As mentioned in last week’s column, things are finally starting to get back to normal for Blu-ray fans, with several great options arriving in stores today, including an Academy Award winner, a pair of Barbara Streisand films, and the latest from David Chase.

“Silver Linings Playbook”

Leave it to David O. Russell to create a romantic comedy as quirky, dark, funny and surprisingly touching as “Silver Linings Playbook,” because the movie is almost as crazy as its two leads. One minute a fiercely honest character study about a man coping with bipolar disorder, and the next minute a charming rom-com revolving around an amateur dancing competition, the film performs such an amazing tightrope act that it’s really to Russell’s credit that it doesn’t come crashing down like a house of cards. The movie wouldn’t be nearly as enjoyable if it weren’t for the risks it takes thematically, but none of that would matter without its incredible cast. Bradley Cooper finally gets the chance to show what he’s fully capable of in the best role of his career, and Robert De Niro has some great moments as Cooper’s superstitious father, but it’s Jennifer Lawrence (already so good at such a young age) who steals the show with a phenomenal performance fully deserving of her recent Oscar win.

Blu-ray Highlight: The making-of featurette, “The Film That Became a Movement,” does a great job of balancing the usual behind the scenes footage with cast and crew interviews promoting mental health awareness, while the Q&A highlights are worth watching for those who want to know more about the film’s production. And though most of the deleted scenes can be easily skipped, the alternate ending is a must-see for any fan of the movie.

“Not Fade Away”

You wouldn’t think that it’d be very hard for someone like David Chase – who helped reinvent the TV drama with “The Sopranos” – to get his feature film debut off the ground, but then again, “Not Fade Away” feels so hastily thrown together that it’s not surprising it took five years to do so. A good idea in need of a better script, Chase’s 1960s’set story about a kid trying to follow in the footsteps of The Beatles and The Rolling Stones to make it big as a rock n’ roll star doesn’t feature a single likable character. That makes enjoying its anticlimactic story even more difficult, because it’s hard to care what happens to anyone in the film when they’re as naïve, selfish and just plain boring as the characters here. James Gandolfini’s overbearing father is probably the most interesting (and levelheaded) of the bunch, and yet he’s portrayed almost like a villain. The music is good and the tale of failed stardom is more believable than most rock band movies, but that’s also what makes “Not Fade Away” so forgettable.

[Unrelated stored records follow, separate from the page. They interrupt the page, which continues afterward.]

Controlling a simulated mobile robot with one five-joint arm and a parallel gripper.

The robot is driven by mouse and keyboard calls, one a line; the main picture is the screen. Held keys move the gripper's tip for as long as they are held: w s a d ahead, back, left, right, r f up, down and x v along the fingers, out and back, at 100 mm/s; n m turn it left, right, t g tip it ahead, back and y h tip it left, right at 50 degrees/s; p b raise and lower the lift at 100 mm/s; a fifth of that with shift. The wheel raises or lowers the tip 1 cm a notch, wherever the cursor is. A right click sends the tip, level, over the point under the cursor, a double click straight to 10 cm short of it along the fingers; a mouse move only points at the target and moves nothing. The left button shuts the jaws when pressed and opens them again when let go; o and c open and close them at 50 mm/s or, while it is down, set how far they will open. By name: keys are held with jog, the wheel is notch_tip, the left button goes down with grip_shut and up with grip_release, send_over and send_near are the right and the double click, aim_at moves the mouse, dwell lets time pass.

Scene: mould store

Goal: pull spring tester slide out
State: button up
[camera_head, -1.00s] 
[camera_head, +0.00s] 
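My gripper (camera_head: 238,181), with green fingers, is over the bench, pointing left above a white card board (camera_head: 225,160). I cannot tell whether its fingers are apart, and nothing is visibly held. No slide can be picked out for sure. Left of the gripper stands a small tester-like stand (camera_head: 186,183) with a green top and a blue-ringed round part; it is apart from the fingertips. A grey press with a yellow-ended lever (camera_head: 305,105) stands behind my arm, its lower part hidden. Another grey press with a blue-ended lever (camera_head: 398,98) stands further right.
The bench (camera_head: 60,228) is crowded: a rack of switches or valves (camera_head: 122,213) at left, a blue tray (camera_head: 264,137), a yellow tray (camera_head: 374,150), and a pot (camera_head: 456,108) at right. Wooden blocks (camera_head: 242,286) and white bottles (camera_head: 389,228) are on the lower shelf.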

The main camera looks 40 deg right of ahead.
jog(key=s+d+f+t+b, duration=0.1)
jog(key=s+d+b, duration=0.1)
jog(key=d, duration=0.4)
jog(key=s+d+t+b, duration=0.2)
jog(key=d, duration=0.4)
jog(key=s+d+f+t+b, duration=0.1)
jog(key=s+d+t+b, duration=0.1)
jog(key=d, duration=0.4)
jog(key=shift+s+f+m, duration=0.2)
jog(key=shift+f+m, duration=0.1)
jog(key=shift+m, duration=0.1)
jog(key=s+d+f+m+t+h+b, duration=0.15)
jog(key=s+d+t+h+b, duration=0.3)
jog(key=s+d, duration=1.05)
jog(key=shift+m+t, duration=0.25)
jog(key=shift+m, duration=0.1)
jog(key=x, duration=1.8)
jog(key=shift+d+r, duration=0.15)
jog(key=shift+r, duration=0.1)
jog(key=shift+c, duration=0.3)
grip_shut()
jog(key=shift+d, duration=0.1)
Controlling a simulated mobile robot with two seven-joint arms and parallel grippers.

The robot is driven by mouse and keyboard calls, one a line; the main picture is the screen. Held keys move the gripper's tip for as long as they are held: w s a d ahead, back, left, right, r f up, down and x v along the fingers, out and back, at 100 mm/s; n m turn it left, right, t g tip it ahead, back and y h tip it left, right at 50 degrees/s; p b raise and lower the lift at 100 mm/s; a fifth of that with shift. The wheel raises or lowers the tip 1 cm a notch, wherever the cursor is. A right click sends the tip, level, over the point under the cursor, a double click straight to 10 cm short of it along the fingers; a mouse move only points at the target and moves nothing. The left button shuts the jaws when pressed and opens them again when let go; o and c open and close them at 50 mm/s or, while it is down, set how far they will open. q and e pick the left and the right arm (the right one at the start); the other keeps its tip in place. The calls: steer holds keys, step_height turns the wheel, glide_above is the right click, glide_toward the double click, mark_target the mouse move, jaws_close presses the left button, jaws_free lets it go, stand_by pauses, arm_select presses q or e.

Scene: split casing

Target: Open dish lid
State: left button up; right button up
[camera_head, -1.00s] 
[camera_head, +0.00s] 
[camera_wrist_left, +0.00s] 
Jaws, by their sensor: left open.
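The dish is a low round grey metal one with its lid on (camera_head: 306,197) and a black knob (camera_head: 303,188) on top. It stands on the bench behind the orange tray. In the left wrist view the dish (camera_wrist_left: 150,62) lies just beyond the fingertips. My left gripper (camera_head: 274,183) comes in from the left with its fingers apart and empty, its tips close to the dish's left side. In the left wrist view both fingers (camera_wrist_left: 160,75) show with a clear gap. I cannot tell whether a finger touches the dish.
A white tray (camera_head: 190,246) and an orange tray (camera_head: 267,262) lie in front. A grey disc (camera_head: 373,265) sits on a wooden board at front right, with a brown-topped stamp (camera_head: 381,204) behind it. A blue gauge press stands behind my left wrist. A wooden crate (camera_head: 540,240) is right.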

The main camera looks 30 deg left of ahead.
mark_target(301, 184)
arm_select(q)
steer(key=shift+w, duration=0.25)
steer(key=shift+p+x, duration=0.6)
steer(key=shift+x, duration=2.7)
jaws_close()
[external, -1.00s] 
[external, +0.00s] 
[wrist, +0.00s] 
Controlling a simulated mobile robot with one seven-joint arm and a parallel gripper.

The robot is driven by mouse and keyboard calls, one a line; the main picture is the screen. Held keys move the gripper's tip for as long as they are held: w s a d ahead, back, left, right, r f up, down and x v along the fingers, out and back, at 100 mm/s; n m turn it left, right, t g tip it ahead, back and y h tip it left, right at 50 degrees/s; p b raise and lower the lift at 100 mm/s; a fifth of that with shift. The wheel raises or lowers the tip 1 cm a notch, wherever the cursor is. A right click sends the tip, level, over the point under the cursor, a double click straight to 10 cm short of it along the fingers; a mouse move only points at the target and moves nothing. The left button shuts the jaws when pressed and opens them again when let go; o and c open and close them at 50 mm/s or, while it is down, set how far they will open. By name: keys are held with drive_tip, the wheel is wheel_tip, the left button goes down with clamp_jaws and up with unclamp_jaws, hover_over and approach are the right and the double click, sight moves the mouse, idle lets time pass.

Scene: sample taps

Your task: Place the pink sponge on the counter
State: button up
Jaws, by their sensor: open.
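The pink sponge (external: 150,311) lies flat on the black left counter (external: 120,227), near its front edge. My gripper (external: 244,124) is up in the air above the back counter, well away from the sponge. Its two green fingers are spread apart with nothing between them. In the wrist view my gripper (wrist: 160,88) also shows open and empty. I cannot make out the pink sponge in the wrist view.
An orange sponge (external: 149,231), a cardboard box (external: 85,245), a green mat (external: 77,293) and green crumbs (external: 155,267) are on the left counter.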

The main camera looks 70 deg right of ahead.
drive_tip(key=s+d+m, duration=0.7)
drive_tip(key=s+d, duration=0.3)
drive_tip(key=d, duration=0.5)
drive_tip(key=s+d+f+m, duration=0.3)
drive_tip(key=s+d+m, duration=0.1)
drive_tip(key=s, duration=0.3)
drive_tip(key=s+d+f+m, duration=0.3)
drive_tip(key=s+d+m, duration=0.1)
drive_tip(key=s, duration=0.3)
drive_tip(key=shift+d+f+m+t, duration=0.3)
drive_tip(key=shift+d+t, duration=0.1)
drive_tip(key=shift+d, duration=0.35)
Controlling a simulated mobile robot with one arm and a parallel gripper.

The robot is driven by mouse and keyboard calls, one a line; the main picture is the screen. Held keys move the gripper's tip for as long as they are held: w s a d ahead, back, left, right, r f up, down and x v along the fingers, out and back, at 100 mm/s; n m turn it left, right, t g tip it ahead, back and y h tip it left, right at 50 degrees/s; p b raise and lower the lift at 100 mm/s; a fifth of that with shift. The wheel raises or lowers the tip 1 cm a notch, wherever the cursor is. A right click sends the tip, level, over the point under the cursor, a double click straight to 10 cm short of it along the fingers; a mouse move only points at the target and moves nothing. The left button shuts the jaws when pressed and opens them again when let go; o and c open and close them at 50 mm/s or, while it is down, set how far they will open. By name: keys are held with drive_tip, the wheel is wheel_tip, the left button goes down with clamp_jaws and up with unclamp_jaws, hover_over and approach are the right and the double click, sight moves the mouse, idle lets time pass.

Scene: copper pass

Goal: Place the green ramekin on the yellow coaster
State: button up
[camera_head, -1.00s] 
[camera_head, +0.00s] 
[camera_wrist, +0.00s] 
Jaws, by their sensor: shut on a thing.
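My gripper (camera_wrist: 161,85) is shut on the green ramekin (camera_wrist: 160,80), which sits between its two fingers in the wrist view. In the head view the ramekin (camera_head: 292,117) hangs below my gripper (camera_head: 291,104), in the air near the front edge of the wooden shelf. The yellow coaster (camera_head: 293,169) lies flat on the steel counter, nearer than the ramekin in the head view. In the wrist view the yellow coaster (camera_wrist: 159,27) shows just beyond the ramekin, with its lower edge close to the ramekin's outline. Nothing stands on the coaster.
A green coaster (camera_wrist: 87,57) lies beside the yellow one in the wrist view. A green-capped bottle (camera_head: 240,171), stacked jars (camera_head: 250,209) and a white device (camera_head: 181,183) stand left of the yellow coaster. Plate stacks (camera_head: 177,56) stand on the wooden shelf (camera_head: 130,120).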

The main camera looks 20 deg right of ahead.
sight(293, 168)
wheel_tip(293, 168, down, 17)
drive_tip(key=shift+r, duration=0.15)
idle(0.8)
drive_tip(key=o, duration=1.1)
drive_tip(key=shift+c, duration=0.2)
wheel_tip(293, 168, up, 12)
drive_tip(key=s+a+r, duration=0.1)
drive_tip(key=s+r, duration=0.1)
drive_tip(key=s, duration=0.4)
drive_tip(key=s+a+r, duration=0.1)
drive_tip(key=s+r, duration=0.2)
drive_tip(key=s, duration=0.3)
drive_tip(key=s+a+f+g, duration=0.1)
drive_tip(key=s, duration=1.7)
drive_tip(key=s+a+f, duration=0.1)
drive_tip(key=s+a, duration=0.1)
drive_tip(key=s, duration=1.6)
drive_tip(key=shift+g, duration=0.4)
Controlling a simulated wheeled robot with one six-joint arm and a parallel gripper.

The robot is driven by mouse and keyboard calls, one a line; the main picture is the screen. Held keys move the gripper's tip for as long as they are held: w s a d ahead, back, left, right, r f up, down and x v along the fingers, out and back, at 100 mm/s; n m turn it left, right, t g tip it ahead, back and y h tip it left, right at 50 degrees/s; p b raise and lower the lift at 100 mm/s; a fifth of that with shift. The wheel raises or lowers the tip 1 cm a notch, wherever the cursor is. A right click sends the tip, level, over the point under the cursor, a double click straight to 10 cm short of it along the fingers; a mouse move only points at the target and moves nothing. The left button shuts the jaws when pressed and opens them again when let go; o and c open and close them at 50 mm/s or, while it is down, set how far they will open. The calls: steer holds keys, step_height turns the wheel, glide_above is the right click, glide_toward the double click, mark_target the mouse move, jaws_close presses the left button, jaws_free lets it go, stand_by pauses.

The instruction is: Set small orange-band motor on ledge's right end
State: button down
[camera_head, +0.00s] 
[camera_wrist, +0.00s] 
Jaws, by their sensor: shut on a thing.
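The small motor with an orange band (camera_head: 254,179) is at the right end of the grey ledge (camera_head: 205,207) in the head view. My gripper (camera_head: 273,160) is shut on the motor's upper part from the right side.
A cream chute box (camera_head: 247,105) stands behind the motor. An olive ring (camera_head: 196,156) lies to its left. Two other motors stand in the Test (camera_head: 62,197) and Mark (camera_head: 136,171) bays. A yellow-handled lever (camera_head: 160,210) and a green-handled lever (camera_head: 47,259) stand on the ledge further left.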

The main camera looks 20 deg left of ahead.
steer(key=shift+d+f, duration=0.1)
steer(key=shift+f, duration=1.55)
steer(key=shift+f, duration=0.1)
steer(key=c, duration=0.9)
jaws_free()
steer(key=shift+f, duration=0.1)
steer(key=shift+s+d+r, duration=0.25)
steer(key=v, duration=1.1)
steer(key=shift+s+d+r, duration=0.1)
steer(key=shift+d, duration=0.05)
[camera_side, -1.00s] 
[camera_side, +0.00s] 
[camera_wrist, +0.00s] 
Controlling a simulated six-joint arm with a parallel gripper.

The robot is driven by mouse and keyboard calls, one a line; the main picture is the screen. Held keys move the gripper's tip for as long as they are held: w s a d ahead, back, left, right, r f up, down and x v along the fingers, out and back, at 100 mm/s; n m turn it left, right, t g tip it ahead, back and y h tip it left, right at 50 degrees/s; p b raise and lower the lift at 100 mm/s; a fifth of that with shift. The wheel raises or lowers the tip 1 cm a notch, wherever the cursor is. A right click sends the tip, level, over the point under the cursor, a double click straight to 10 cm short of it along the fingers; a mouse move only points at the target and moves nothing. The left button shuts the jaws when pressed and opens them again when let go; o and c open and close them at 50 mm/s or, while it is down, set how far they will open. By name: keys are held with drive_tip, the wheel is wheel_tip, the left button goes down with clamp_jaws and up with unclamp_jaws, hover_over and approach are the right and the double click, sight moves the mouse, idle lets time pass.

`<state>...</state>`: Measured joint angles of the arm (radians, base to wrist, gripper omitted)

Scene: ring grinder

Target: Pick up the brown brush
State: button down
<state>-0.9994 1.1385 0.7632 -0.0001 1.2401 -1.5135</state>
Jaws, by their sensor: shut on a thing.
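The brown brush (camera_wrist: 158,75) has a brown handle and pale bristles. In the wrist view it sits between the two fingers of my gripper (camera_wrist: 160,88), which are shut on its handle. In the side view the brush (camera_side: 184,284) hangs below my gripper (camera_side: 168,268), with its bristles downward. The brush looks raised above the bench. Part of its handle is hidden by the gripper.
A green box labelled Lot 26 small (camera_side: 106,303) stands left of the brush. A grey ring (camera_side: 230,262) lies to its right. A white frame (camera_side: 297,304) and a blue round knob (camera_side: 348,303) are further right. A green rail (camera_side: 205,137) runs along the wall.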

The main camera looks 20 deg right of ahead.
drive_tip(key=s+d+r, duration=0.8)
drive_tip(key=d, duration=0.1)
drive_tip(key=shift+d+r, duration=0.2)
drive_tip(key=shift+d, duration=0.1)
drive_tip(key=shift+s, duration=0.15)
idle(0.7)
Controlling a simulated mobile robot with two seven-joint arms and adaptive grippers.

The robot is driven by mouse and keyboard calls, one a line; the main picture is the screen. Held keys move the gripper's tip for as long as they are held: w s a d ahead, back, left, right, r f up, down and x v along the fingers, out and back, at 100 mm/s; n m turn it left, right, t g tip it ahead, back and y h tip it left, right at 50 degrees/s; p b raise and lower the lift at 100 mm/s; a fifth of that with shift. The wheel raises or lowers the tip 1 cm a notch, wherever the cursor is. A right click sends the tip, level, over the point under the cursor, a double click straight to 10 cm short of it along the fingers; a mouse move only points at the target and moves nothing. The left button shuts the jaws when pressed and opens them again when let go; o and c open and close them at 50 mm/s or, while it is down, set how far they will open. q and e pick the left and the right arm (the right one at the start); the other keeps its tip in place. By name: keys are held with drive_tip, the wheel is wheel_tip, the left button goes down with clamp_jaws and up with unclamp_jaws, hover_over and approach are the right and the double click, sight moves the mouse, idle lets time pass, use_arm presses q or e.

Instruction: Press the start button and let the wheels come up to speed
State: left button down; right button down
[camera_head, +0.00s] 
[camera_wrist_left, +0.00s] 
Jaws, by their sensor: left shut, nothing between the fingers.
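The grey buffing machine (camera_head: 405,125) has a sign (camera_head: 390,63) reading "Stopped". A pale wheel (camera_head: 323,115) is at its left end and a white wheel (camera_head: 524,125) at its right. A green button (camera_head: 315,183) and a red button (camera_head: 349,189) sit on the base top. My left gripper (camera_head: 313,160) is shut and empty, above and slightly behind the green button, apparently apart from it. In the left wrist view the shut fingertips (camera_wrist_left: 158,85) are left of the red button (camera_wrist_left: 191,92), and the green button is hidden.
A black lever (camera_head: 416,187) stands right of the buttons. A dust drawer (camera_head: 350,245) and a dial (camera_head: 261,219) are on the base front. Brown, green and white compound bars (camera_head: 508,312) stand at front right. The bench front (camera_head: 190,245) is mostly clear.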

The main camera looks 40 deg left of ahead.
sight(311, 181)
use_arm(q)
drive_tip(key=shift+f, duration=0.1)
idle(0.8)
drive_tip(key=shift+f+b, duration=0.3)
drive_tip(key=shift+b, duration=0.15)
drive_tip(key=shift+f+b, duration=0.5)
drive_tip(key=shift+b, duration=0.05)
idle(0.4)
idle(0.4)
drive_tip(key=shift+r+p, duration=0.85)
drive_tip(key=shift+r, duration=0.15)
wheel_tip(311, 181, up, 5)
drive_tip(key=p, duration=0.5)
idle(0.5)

Blu-ray Highlight: Divided into three sections, “The Basement Tapes” offers a look at various aspects of the filmmaking process, including training the actors to play their respective instruments (with the help of Steven Van Zandt, no less), the 1960s setting and costumes, and the similarities between the story and David Chase’s teen years.

“The Guilt Trip”

With the exception of her supporting roles in the two “Meet the Parents” sequels, it’s been 16 years since Barbara Streisand actually starred in a film, so it’s a little surprising that she chose “The Guilt Trip” as her highly anticipated return from semi-retirement. It’s not a bad movie by any means, but it’s one that left me feeling totally indifferent, and you’d expect more from someone as respected as the veteran actress. There’s just nothing particularly funny about anything that happens to Streisand and Seth Rogen’s characters over the course the film, and that’s mostly due to the fact that the material is really tame. Dan Fogelman’s script is incredibly formulaic, and apart from its somewhat twist ending, there are so few surprises that it would’ve been entirely forgettable without its two stars. You wouldn’t think that Streisand and Rogen would have such great chemistry, but they make the movie a lot more tolerable. Unfortunately, while “The Guilt Trip” may have sounded funnier on paper, it’s a fairly harmless mother-son comedy that fails to leave much of an impression.

Blu-ray Highlight: There aren’t any standout extras on the disc, but there’s a nice collection of behind-the-scenes featurettes and deleted scenes that should please fans of Barbara. If you can’t stand the sound of Seth Rogen’s annoying laugh, though, you might want to steer clear of the gag reel.